Днем в маленькой кондитерской Ладюре на рю Руаяль я прощаюсь с «амазонкой». Красная кожаная куртка, зеленая сумка на длинном ремешке, родинка над левым уголком рта при улыбке нервно мило вздергивается, при этом обнажается резец. В субботу ей исполнится восемнадцать.
От всего, что раньше обозначалось словом «train» — умения мужчины и его окружения прожигать жизнь, — осталось только общество хорошенькой женщины, и одно оно еще позволяет ощутить это забытое состояние.
Большие города не только делают наслаждение своей специальностью, но и выделяют вещи, вообще-то специфические, в отдельный ряд. Так, в Барселоне мне бросилось в глаза, что есть особые магазины для всяких солений, пирожковые, антикварные, где скупают книжные переплеты XVIII века, и те, в которых продают русское серебро.
Чтение: Анатоль Франс, «Sur la Pierre Blanche». [8]Мысли очищены от всяких примесей, с математической ясностью выявляя манеру автора. Стиль пропущен сквозь фильтр скепсиса, обретя на этом пути прозрачность дистиллированной воды. Подобная проза читается с удвоенной скоростью — потому уже, что каждое слово стоит на своем логическом месте. В этом ее недостаток и ее достоинство.
Прощание со своей маленькой квартирой в Венсене. В спальне висит фотография сбежавшего хозяина, который сразу стал мне неприятен. В его чертах было что-то напряженное, что-то подстрекающее: признаки неудовлетворенной души, — это отразилось и на подборе книг его библиотеки. Я часто, особенно вечерами, думал о том, чтобы убрать портрет, и только боязнь изменить что-нибудь в обстановке квартиры удерживала меня от этого. И вдруг мне показалось, что в лице этого незнакомца, не по своей охоте ставшего моим хозяином, я открываю новые черты — будто из-под маски проступило и улыбнулось что-то иное, проблеск согласия, симпатии. Это удивительно — точно в отплату за то, что я вел себя в этой квартире по-человечески, или, может, в ответ на то, что я по собственному желанию проник сквозь поверхностную личину туда, где мы все едины и понятны друг другу: в боли, в таящемся на дне страдании.
Днем 5 июня мы отбываем. Девушки Монтрея и Венсена выстроились шпалерами перед воротами форта, как некогда красотки на проводах войск Александра из Вавилона. Хёль тоже прощался здесь со мной. Все-таки общение с художниками, ведущими свободную, легкую жизнь, всегда сказывалось на мне самым плодотворным образом.

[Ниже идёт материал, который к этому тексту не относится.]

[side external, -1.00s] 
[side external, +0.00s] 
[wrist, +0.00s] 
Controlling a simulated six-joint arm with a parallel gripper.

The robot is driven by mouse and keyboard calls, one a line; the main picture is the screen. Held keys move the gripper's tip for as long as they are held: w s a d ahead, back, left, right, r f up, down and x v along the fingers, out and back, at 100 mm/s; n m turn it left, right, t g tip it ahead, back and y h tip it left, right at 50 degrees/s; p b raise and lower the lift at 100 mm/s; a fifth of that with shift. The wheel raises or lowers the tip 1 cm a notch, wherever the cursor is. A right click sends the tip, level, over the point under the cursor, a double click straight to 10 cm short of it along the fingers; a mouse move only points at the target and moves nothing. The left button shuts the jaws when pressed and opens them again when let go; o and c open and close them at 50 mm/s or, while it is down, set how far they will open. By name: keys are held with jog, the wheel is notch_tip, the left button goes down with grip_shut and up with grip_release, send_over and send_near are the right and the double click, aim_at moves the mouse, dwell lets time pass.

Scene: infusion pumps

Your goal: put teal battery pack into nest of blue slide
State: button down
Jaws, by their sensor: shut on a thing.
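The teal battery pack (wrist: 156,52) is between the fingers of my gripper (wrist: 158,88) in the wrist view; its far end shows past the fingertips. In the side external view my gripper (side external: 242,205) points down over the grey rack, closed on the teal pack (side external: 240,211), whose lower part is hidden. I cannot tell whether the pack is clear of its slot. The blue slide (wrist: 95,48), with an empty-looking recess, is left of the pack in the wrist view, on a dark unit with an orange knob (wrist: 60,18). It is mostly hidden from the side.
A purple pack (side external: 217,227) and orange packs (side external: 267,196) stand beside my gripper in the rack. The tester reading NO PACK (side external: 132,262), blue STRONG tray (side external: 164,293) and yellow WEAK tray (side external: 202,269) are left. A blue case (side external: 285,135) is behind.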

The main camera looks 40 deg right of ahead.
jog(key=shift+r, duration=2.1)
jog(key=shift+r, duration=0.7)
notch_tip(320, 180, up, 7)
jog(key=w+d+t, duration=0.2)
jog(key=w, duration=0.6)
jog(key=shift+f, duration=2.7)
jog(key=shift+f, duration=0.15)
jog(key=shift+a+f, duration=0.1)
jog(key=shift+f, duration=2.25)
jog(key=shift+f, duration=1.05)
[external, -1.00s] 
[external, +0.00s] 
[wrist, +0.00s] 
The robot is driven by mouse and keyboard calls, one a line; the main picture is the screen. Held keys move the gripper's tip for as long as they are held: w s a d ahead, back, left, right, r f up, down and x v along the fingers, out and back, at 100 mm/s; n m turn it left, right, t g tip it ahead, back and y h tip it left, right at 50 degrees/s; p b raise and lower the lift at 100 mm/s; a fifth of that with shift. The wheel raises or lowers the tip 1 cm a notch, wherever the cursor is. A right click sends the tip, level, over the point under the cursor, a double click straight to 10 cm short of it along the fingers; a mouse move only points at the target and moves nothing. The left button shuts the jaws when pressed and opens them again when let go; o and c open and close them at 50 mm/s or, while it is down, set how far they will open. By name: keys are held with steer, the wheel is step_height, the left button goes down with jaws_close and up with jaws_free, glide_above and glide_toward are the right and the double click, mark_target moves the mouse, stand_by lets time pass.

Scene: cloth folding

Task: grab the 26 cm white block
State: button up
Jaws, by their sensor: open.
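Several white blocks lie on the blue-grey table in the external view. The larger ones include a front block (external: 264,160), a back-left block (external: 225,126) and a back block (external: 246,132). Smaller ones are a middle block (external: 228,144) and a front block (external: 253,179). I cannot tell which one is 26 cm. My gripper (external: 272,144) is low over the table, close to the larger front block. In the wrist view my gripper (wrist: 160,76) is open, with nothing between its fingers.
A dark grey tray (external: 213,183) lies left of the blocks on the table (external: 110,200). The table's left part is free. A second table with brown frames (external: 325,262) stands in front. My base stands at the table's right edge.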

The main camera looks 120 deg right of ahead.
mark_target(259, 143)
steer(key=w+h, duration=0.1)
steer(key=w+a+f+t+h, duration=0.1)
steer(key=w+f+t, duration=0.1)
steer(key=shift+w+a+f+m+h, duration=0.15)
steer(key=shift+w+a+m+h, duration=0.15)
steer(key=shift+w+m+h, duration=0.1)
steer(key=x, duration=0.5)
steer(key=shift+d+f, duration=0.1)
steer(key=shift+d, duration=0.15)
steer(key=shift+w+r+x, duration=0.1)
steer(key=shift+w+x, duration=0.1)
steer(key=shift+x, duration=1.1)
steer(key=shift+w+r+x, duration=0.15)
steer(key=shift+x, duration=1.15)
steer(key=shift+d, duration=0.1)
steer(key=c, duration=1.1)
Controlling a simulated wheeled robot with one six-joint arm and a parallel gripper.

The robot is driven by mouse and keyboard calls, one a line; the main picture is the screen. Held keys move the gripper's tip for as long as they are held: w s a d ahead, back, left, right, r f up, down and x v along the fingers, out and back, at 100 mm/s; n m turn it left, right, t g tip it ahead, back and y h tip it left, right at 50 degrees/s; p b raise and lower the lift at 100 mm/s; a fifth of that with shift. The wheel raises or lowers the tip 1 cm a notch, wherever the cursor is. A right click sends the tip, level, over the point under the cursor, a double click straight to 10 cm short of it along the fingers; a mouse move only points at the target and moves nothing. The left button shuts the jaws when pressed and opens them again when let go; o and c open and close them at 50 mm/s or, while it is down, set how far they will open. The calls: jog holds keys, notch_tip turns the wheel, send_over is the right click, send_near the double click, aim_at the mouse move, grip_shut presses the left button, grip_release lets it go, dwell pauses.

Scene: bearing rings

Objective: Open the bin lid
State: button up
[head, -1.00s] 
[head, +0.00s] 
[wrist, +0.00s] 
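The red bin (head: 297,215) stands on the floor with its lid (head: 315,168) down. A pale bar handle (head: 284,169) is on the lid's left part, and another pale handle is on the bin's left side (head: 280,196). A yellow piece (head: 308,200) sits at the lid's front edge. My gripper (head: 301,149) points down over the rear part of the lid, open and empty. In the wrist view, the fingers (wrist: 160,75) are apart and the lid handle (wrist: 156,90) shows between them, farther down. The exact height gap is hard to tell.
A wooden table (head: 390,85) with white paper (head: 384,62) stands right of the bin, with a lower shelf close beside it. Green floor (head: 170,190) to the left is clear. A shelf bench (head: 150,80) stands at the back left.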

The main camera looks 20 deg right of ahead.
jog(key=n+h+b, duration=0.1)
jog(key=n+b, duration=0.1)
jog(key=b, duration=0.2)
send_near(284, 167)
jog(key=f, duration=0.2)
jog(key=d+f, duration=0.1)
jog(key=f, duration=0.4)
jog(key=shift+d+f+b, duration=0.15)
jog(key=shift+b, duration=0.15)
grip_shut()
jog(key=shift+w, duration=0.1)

Мы двинулись сквозь Венсенский лес, затем через Нож, Шель, Ле-Пен, Месси, Винант в Монж, где я пробыл с ротой три дня. Название этого места, говорят, происходит от «mons Jupiter». [9]Я живу здесь у некоего господина Патруи и его супруги, людей уже преклонных лет, но еще бодрых и энергичных. Муж — инженер, проводит всю неделю в Париже, где у него свое дело. Жена занята домом, а также большим садом, который обильно приносит им плоды и овощи и орошается семью поливальными устройствами. Болтая о цветах и фруктах, я обнаружил в ней любительницу в лучшем смысле этого слова. Это видно хотя бы из того, что она охотно делает подарки из своего богатейшего урожая, но никогда не продает его. Господин Патруи — каталонец, родившийся в Перпиньяне; мы беседовали о его языке, о котором он сказал, что из всех существующих языков он ближе всего к латыни.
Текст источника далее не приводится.